::: Input

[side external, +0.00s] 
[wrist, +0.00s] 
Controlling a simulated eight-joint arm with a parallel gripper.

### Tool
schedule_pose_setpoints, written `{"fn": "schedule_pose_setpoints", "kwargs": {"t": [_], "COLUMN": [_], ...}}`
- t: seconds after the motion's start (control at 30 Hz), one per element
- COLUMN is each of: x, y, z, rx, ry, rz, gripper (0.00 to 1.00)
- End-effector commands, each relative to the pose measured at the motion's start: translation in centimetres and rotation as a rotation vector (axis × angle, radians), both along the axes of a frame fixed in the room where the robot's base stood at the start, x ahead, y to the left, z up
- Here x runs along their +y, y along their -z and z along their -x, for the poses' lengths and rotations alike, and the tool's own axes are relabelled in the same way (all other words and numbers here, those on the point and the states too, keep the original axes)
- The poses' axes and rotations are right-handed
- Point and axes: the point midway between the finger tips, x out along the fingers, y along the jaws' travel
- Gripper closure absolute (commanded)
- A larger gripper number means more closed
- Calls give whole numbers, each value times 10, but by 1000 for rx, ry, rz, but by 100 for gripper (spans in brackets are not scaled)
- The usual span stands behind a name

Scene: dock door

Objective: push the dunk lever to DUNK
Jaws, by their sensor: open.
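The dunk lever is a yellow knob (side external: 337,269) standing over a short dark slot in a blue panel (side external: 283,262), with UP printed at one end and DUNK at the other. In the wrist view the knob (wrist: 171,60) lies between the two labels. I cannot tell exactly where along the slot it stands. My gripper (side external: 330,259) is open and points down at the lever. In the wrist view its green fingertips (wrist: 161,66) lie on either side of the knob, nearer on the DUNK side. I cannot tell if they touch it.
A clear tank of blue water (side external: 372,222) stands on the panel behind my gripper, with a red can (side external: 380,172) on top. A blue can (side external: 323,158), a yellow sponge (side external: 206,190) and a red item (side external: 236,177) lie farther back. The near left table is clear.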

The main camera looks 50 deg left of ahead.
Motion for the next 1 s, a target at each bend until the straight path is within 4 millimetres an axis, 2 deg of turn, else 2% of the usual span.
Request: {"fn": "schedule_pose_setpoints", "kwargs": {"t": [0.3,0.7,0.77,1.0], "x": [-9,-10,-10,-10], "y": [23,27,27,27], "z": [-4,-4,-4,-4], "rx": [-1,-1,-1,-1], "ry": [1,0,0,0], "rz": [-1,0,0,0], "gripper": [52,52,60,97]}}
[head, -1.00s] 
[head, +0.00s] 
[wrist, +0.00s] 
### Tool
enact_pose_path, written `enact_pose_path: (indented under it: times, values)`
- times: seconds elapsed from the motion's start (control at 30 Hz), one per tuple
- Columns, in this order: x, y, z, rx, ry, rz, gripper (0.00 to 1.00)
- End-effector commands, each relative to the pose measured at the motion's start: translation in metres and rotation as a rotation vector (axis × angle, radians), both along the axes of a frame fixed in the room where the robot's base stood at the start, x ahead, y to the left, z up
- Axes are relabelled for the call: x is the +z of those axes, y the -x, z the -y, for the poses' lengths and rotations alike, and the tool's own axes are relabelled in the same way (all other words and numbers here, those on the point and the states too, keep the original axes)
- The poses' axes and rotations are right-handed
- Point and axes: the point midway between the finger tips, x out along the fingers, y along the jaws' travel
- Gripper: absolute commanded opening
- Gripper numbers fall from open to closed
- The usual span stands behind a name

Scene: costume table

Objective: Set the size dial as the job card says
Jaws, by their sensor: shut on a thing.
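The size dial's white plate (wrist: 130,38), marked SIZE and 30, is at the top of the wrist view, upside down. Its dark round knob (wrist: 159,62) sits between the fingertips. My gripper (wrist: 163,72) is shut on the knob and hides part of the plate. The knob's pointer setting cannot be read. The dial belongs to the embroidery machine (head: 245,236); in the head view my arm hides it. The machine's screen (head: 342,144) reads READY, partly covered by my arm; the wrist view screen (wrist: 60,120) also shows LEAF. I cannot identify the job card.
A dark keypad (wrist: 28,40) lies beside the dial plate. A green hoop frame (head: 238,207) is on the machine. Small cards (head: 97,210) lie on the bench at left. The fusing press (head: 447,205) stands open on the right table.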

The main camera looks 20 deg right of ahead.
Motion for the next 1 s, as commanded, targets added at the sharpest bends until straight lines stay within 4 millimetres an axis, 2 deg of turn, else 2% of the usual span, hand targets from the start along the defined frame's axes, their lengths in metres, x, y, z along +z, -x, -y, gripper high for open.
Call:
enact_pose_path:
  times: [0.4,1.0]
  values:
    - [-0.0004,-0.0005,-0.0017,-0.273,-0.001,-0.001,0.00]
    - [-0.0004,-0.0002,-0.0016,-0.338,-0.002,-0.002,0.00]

::::::

## [What is needed]
Retype the entries above exactly, but only from the line containing "Scene: costume table" through the line containing "Objective: Set the", both included.

## [Task result]
Scene: costume table

Objective: Set the size dial as the job card says

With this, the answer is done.